On the same day that the Labor Department reported 637,000 new jobless claims in the first week of May — up 32,000 from the week before — a group of Senate Democrats introduced legislation designed to fix the labor shortage facing the nation’s farms.
“Today across the United States, there are not enough agricultural workers to pick, prune, pack or harvest our country’s crops,” Sen. Dianne Feinstein, D-Calif., the sponsor of the bill, said in a statement. “With an inadequate supply of workers, farmers from Maine to California, and from Washington State to Georgia, have watched their produce rot and their farms lay fallow.”
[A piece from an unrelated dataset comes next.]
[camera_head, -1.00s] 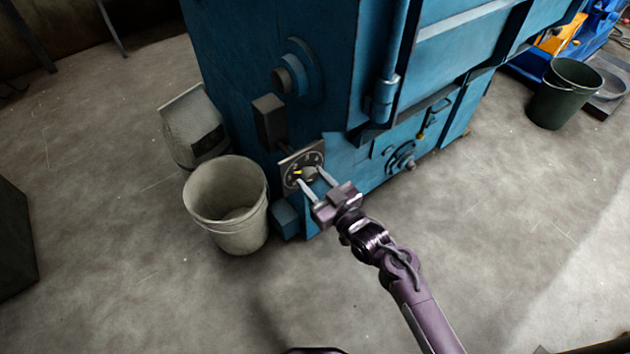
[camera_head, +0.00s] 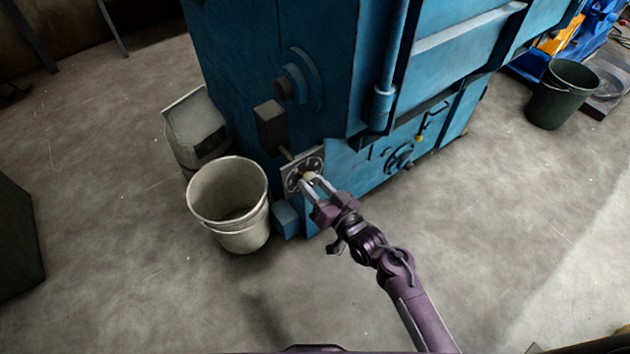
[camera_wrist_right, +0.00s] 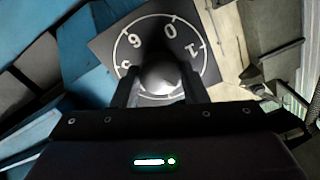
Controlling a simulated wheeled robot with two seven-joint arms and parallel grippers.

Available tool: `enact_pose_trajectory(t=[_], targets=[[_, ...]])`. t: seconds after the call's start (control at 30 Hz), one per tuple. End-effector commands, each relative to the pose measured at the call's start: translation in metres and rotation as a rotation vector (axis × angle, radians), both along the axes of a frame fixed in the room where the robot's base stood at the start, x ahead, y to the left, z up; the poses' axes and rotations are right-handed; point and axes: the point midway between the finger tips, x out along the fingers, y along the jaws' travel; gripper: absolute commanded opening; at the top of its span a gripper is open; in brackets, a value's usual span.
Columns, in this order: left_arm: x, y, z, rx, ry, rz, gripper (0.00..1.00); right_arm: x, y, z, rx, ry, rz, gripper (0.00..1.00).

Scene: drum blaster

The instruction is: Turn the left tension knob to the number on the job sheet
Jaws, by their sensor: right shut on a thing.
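The left tension knob (camera_wrist_right: 160,76) is a rounded grey knob on a dark square dial plate (camera_head: 291,181) low on the blue machine's near corner. In the right wrist view the dial plate (camera_wrist_right: 205,62) shows a white ring with a 0, a 1 and a 6 or 9; other figures are hidden or partly covered. My right gripper (camera_head: 312,180) is shut on the knob, with one finger on each side of it. The knob's pointer cannot be made out. My left gripper and the job sheet are not in view.
A pale bucket (camera_head: 230,205) stands on the floor just left of the dial, with a grey sack (camera_head: 193,125) behind it. The blue machine (camera_head: 240,60) rises above the dial. A handwheel (camera_head: 399,158) is to the right. The floor in front is clear.

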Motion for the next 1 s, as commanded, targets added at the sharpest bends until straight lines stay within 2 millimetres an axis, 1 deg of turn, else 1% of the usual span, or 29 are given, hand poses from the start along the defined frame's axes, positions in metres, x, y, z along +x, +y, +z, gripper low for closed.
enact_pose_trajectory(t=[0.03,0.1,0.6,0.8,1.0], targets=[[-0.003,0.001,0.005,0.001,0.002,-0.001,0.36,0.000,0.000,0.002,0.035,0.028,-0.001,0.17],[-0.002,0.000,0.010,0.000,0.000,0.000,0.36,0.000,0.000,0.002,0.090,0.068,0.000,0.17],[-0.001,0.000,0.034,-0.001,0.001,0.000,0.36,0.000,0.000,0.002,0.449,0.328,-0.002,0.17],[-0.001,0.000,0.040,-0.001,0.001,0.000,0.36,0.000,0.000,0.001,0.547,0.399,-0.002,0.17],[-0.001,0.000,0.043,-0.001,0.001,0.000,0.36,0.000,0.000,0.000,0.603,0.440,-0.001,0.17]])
Feinstein’s proposal would create a special “blue card” status for undocumented immigrants who’ve worked a minimum number of hours in the agriculture sector in the past two years. The bill would also allow blue card recipients to apply for green card status after working an additional stretch on America’s farms — either three years working at least 150 days a year, or five years working at least 100 days a year.
The message is clear: Americans may be out of work, but there are certain jobs we simply won’t do. And while it’s true that many of these jobs are temporary, and therefore not terribly attractive to folks with mortgages and monthly cable bills, not all of them fit that category. Indeed, here’s Sen. Patrick Leahy, D-Vt., a co-sponsor of the bill, on the troubles facing his state’s dairy farmers:
This problem is particularly acute for the dairy industry, where the employment needs are year-round and require a significant investment from the farmer in terms of training and development.
Immigration restrictionists might want to acknowledge these dynamics as they continue their fight to barricade the borders and deport the undocumented workers already across the line.